Could you transcribe every record below exactly as written, leaving out any pictures?

Start TASK INPUTS

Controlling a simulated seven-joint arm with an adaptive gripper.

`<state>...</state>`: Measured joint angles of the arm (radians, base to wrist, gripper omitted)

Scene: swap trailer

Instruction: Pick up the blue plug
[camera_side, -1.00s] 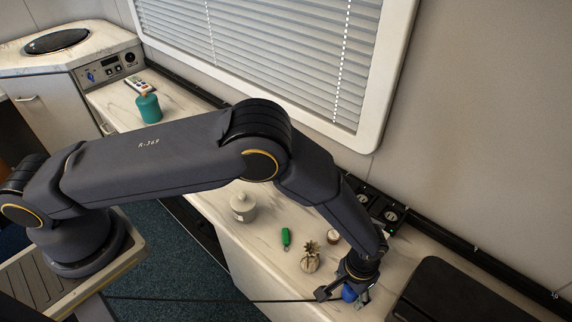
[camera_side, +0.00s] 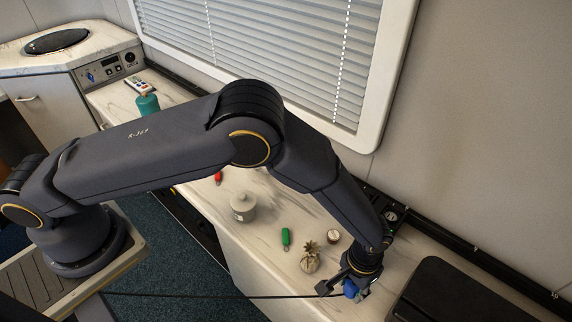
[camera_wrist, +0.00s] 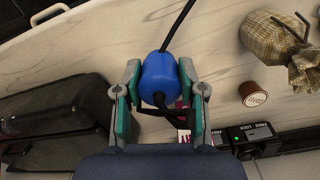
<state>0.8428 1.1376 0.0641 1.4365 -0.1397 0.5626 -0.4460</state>
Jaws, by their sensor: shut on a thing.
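The blue plug (camera_wrist: 160,80) has a black cable running up from it in the wrist view. It sits between the teal-padded fingers of my gripper (camera_wrist: 160,98), which is shut on it. In the side view the plug (camera_side: 351,289) shows at the tip of my gripper (camera_side: 347,287), near the front edge of the counter. Its cable (camera_side: 220,297) stretches left from it. Whether the plug touches the counter is hard to tell.
A pineapple-shaped pouch (camera_side: 310,262), a small brown-sided jar (camera_side: 333,236), a green object (camera_side: 286,238) and a lidded grey pot (camera_side: 243,207) stand left of my gripper. A black case (camera_side: 450,290) is close on the right.

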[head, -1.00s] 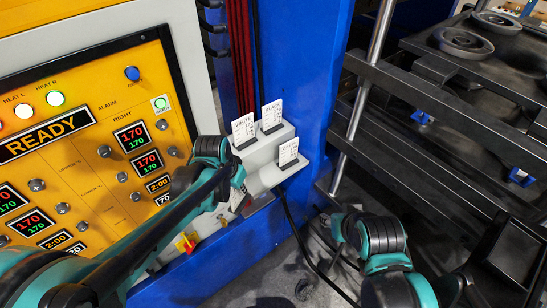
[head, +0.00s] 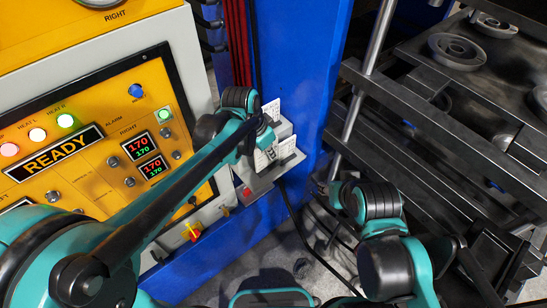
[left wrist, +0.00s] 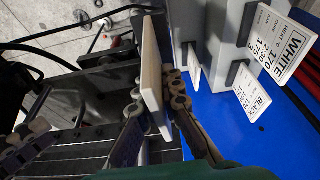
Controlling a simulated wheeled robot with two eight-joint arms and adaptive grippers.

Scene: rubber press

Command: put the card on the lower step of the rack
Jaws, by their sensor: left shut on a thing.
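My left gripper (left wrist: 158,98) is shut on a pale card (left wrist: 151,62), seen nearly edge-on in the left wrist view. In the head view this gripper (head: 262,138) is in front of the rack, and a card (head: 265,158) shows just below it. The grey rack (left wrist: 219,28) has two steps. Another card (head: 288,147), green-labelled before, stands on the lower step at the right. The held card is apart from that card (left wrist: 192,66) in the wrist view.
The rack is fixed to a blue post (head: 305,80). A yellow control panel (head: 85,125) is at the left. A dark metal press (head: 440,130) is at the right. My right arm (head: 378,225) is low beside it; its fingers are unclear. A black cable (head: 300,235) hangs below the rack.

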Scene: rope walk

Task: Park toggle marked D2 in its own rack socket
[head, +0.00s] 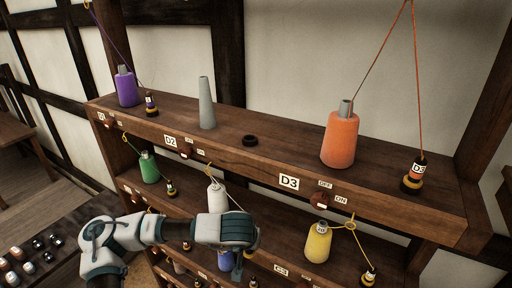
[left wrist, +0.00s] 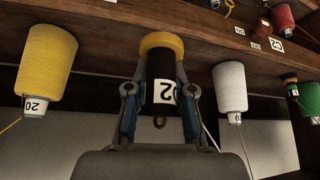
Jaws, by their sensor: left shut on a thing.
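My left gripper (left wrist: 160,92) is shut on a black toggle (left wrist: 161,70) with a yellow end and a white label; only a "2" can be read, and a small ring hangs at its near end. In the head view my left gripper (head: 237,262) is in front of the lower shelves, and the toggle is mostly hidden by the hand. On the top shelf, the D2 plate (head: 171,140) is on the front edge. Behind it stand a bare grey cone (head: 207,103) and an empty black ring socket (head: 250,141). My right gripper is not in view.
A purple spool (head: 127,88) and its toggle (head: 151,104) stand left on the top shelf. An orange spool (head: 340,138) and a D3 toggle (head: 414,172) with raised cord stand right. Green, white (head: 216,197) and yellow (head: 317,242) spools fill the shelf below.

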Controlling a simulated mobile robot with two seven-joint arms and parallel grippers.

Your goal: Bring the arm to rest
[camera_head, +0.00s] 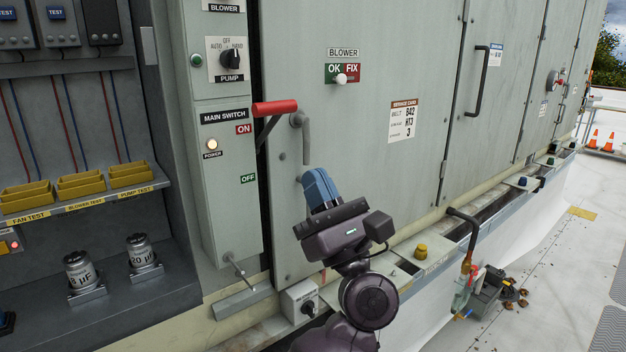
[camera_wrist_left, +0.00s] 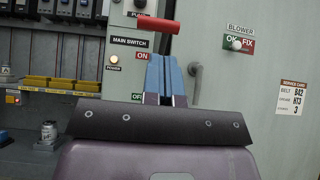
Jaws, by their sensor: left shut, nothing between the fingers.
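My left gripper (camera_head: 309,176) is in front of the grey blower door, with its blue fingers shut and nothing between them. In the left wrist view the shut fingers (camera_wrist_left: 164,60) point toward the main switch panel. The red-handled main switch lever (camera_head: 276,108) is up beside the ON label, and its red handle also shows in the left wrist view (camera_wrist_left: 158,25). The fingers are below and to the right of the lever in the head view, apart from it. A grey door handle (camera_head: 304,138) is just above the fingertips. My right gripper is not in view.
A ledge with small knobs (camera_head: 421,251) runs along the cabinet's foot. The white roof at far right is mostly open.

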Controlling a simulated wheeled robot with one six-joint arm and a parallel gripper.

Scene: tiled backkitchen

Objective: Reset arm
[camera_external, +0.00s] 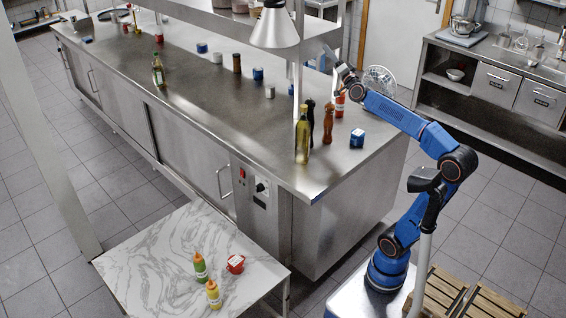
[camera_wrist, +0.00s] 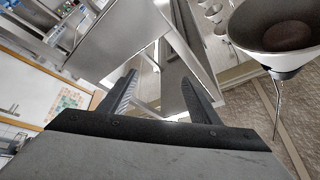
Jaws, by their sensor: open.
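My gripper (camera_external: 328,52) is at the end of my raised blue arm, above the right end of the long steel counter (camera_external: 205,95). It is near the hanging lamp (camera_external: 274,28) and the shelf posts. In the wrist view my gripper (camera_wrist: 160,84) has its two dark fingers spread apart, with nothing between them. The lamp (camera_wrist: 288,25) shows at the upper right of that view, to the right of the fingers.
A marble table (camera_external: 150,262) holds two sauce bottles and a red tin (camera_external: 235,264). Tiled floor lies open at right.

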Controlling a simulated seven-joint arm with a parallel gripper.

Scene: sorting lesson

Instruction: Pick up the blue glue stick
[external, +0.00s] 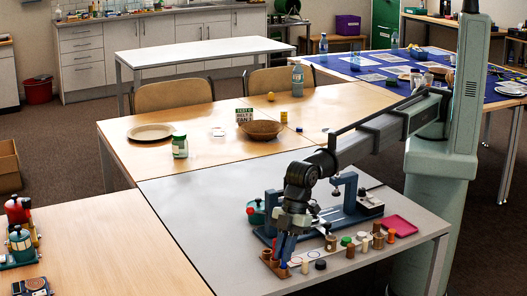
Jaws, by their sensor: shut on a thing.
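My gripper (286,234) points down over the front left part of the grey table (200,222). It is shut on a blue upright piece, which looks like the blue glue stick (286,246). The blue piece is just above or still within a small brown wooden holder (271,264); I cannot tell whether it touches it. The fingertips are small and dark here, and they partly hide the stick.
Several small round pieces and caps stand on a pale strip right of the holder, with a pink tray (400,226) beyond. A dark blue stand (322,222) is close behind my gripper. The grey table's left part is clear.

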End TASK INPUTS

RESPONSE TO THIS TASK:
Controlling a simulated seven-joint arm with an adaptive gripper.

`<state>...</state>`: Measured joint angles of the arm (radians, base to wrist, gripper omitted)

Scene: swap trailer

Instruction: Pick up the blue plug
[camera_side, -1.00s] 
[camera_side, +0.00s] 
[camera_wrist, +0.00s] 
<state>0.8428 1.1376 0.0641 1.4365 -0.1397 0.5626 -0.4460</state>
Jaws, by their sensor: shut on a thing.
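The blue plug (camera_wrist: 160,80) has a black cable running up from it in the wrist view. It sits between the teal-padded fingers of my gripper (camera_wrist: 160,98), which is shut on it. In the side view the plug (camera_side: 351,289) shows at the tip of my gripper (camera_side: 347,287), near the front edge of the counter. Its cable (camera_side: 220,297) stretches left from it. Whether the plug touches the counter is hard to tell.
A pineapple-shaped pouch (camera_side: 310,262), a small brown-sided jar (camera_side: 333,236), a green object (camera_side: 286,238) and a lidded grey pot (camera_side: 243,207) stand left of my gripper. A black case (camera_side: 450,290) is close on the right.

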[head, -1.00s] 
[head, +0.00s] 
[left wrist, +0.00s] 
Controlling a simulated wheeled robot with two eight-joint arms and adaptive grippers.

Scene: rubber press

Command: put the card on the lower step of the rack
Jaws, by their sensor: left shut on a thing.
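My left gripper (left wrist: 158,98) is shut on a pale card (left wrist: 151,62), seen nearly edge-on in the left wrist view. In the head view this gripper (head: 262,138) is in front of the rack, and a card (head: 265,158) shows just below it. The grey rack (left wrist: 219,28) has two steps. Another card (head: 288,147), green-labelled before, stands on the lower step at the right. The held card is apart from that card (left wrist: 192,66) in the wrist view.
The rack is fixed to a blue post (head: 305,80). A yellow control panel (head: 85,125) is at the left. A dark metal press (head: 440,130) is at the right. My right arm (head: 378,225) is low beside it; its fingers are unclear. A black cable (head: 300,235) hangs below the rack.

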Scene: rope walk

Task: Park toggle marked D2 in its own rack socket
[head, +0.00s] 
[left wrist, +0.00s] 
Jaws, by their sensor: left shut on a thing.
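My left gripper (left wrist: 160,92) is shut on a black toggle (left wrist: 161,70) with a yellow end and a white label; only a "2" can be read, and a small ring hangs at its near end. In the head view my left gripper (head: 237,262) is in front of the lower shelves, and the toggle is mostly hidden by the hand. On the top shelf, the D2 plate (head: 171,140) is on the front edge. Behind it stand a bare grey cone (head: 207,103) and an empty black ring socket (head: 250,141). My right gripper is not in view.
A purple spool (head: 127,88) and its toggle (head: 151,104) stand left on the top shelf. An orange spool (head: 340,138) and a D3 toggle (head: 414,172) with raised cord stand right. Green, white (head: 216,197) and yellow (head: 317,242) spools fill the shelf below.

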Controlling a simulated mobile robot with two seven-joint arms and parallel grippers.

Your goal: Bring the arm to rest
[camera_head, +0.00s] 
[camera_wrist_left, +0.00s] 
Jaws, by their sensor: left shut, nothing between the fingers.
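My left gripper (camera_head: 309,176) is in front of the grey blower door, with its blue fingers shut and nothing between them. In the left wrist view the shut fingers (camera_wrist_left: 164,60) point toward the main switch panel. The red-handled main switch lever (camera_head: 276,108) is up beside the ON label, and its red handle also shows in the left wrist view (camera_wrist_left: 158,25). The fingers are below and to the right of the lever in the head view, apart from it. A grey door handle (camera_head: 304,138) is just above the fingertips. My right gripper is not in view.
A ledge with small knobs (camera_head: 421,251) runs along the cabinet's foot. The white roof at far right is mostly open.

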Controlling a simulated wheeled robot with one six-joint arm and a parallel gripper.

Scene: tiled backkitchen

Objective: Reset arm
[camera_external, +0.00s] 
[camera_wrist, +0.00s] 
Jaws, by their sensor: open.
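My gripper (camera_external: 328,52) is at the end of my raised blue arm, above the right end of the long steel counter (camera_external: 205,95). It is near the hanging lamp (camera_external: 274,28) and the shelf posts. In the wrist view my gripper (camera_wrist: 160,84) has its two dark fingers spread apart, with nothing between them. The lamp (camera_wrist: 288,25) shows at the upper right of that view, to the right of the fingers.
A marble table (camera_external: 150,262) holds two sauce bottles and a red tin (camera_external: 235,264). Tiled floor lies open at right.

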Controlling a simulated seven-joint arm with a parallel gripper.

Scene: sorting lesson

Instruction: Pick up the blue glue stick
[external, +0.00s] 
Jaws, by their sensor: shut on a thing.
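My gripper (286,234) points down over the front left part of the grey table (200,222). It is shut on a blue upright piece, which looks like the blue glue stick (286,246). The blue piece is just above or still within a small brown wooden holder (271,264); I cannot tell whether it touches it. The fingertips are small and dark here, and they partly hide the stick.
Several small round pieces and caps stand on a pale strip right of the holder, with a pink tray (400,226) beyond. A dark blue stand (322,222) is close behind my gripper. The grey table's left part is clear.

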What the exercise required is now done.